§ GOAL:
Locate each line with the string "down" in the listing below and copy it.
─── SOURCE DATA ───
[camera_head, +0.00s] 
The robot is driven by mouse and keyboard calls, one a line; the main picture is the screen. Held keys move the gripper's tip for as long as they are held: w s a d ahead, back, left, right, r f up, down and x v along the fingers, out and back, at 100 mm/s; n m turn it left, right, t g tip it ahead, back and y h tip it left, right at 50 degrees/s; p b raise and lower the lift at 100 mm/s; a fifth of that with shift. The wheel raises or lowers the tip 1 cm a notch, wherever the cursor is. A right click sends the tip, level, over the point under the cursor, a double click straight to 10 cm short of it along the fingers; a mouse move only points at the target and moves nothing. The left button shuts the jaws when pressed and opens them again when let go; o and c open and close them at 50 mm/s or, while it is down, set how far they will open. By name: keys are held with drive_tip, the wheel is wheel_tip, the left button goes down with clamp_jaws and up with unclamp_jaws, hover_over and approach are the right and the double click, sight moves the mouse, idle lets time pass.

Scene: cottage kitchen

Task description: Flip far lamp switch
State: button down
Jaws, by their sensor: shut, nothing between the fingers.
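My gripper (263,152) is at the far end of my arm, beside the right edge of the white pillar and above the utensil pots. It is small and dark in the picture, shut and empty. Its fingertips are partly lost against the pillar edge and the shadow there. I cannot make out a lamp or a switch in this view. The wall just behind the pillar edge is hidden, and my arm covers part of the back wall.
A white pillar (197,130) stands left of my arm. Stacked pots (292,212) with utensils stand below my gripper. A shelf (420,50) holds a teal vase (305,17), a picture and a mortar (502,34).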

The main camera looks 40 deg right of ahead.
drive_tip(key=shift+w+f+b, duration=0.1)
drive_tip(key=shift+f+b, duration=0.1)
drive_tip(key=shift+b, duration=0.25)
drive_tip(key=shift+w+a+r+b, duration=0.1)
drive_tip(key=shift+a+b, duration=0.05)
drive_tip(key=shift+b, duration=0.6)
───
§ EXPECTED ANSWER:
The robot is driven by mouse and keyboard calls, one a line; the main picture is the screen. Held keys move the gripper's tip for as long as they are held: w s a d ahead, back, left, right, r f up, down and x v along the fingers, out and back, at 100 mm/s; n m turn it left, right, t g tip it ahead, back and y h tip it left, right at 50 degrees/s; p b raise and lower the lift at 100 mm/s; a fifth of that with shift. The wheel raises or lowers the tip 1 cm a notch, wherever the cursor is. A right click sends the tip, level, over the point under the cursor, a double click straight to 10 cm short of it along the fingers; a mouse move only points at the target and moves nothing. The left button shuts the jaws when pressed and opens them again when let go; o and c open and close them at 50 mm/s or, while it is down, set how far they will open. By name: keys are held with drive_tip, the wheel is wheel_tip, the left button goes down with clamp_jaws and up with unclamp_jaws, hover_over and approach are the right and the double click, sight moves the mouse, idle lets time pass.
State: button down

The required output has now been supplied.